Agronomy 2022, 12(1), 199; https://doi.org/10.3390/agronomy12010199
Published: 14 January 2022
To secure high yield, tropical oil palm plantations are fertilized, and understory vegetation is controlled by chemical clearing with herbicides. These treatments cause a drastic turnover of soil microbes and cause loss of beneficial mycorrhizal fungi. Here, we tested if reduced fertilization and weeding instead of conventional treatments restored beneficial ecological groups associated with roots. We conducted our study one year after the start of the reduced management in large-scale oil palm plantations. We hypothesized that reduced fertilizer application and weeding result in shifts of the root-associated species composition because changes in the management regimes affect belowground biomass and nutrients in soil and roots. Alternatively, we hypothesized that the legacy of massive soil fertilization and herbicide application preclude compositional shifts of root-associated biota within short time periods. We did not find any significant treatment effects on root nutrient contents, root biomass, and nutrients in soil.
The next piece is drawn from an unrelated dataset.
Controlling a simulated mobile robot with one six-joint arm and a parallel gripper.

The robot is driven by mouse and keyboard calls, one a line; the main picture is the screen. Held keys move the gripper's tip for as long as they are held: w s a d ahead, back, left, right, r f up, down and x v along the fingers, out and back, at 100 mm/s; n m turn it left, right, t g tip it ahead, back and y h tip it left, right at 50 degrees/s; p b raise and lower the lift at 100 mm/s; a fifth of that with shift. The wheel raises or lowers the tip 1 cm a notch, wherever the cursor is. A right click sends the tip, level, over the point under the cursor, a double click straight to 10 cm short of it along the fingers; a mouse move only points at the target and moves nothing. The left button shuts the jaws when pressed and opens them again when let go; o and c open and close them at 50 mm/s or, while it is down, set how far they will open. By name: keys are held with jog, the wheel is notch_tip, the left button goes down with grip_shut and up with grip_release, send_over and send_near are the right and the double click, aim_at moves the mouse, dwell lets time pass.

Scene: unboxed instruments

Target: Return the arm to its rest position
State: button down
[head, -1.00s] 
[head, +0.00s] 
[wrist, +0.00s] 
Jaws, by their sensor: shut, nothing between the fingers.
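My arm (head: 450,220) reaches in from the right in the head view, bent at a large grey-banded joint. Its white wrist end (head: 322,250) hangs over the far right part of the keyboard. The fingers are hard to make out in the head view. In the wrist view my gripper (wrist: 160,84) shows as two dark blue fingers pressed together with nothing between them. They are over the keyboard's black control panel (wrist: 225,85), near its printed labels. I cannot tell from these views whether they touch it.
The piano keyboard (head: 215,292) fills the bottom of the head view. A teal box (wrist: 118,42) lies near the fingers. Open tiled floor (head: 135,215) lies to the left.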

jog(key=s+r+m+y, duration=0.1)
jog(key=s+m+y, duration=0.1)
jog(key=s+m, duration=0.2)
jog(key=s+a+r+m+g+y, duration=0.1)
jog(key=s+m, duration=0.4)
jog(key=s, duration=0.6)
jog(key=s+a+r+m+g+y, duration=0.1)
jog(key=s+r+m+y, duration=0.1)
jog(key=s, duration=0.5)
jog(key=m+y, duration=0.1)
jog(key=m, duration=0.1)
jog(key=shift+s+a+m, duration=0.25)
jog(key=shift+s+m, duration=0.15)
At the level of species (based on operational taxonomic units obtained by Illumina sequencing) or phyla, no significant effects of reduced management were observed. However, distinct functional groups showed early responses to the treatments: nematodes decreased in response to weeding; yeasts and ectomycorrhizal-multitrophic fungi increased under fertilizer treatments; arbuscular mycorrhizal fungi increased under fertilizer reduction. Since the responsive ecological groups were represented by low sequence abundances, their responses were masked by very high sequence abundances of saprotrophic and pathotrophic fungi. Thus, the composition of the whole root-associated community was unaffected by reduced management. In conclusion, our results show that changes in management regimes start to re-wire critical constituents of soil–plant food webs.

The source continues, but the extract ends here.